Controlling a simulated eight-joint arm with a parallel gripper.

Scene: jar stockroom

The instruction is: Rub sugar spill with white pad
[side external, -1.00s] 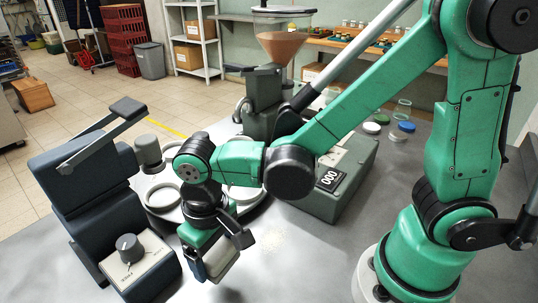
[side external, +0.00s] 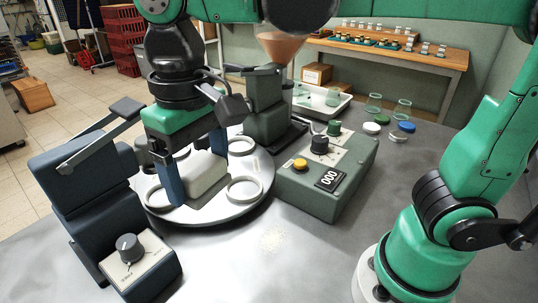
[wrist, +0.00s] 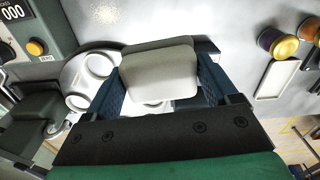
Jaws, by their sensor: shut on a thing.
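The white pad (side external: 206,178) is a pale rounded block between the blue fingers of my gripper (side external: 195,170). My gripper is shut on it and holds it up, in front of the turntable in the side view. In the wrist view the pad (wrist: 158,75) fills the space between the fingers. The sugar spill (side external: 272,240) is a faint pale patch of grains on the grey table, to the right of and below the pad in the side view.
The round turntable (side external: 225,212) with ring holders is behind the pad. A blue-grey lever machine (side external: 85,205) stands left. A green control box (side external: 330,185) stands right of the turntable, with a hopper funnel (side external: 281,45) behind. Jars and lids are farther right.

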## Goal of the exercise
Look above for the line containing "[side external, -1.00s]", then write out every line from there down to the line containing "[wrist, +0.00s]", that line included, with no pictures.

## Finished answer
[side external, -1.00s] 
[side external, +0.00s] 
[wrist, +0.00s] 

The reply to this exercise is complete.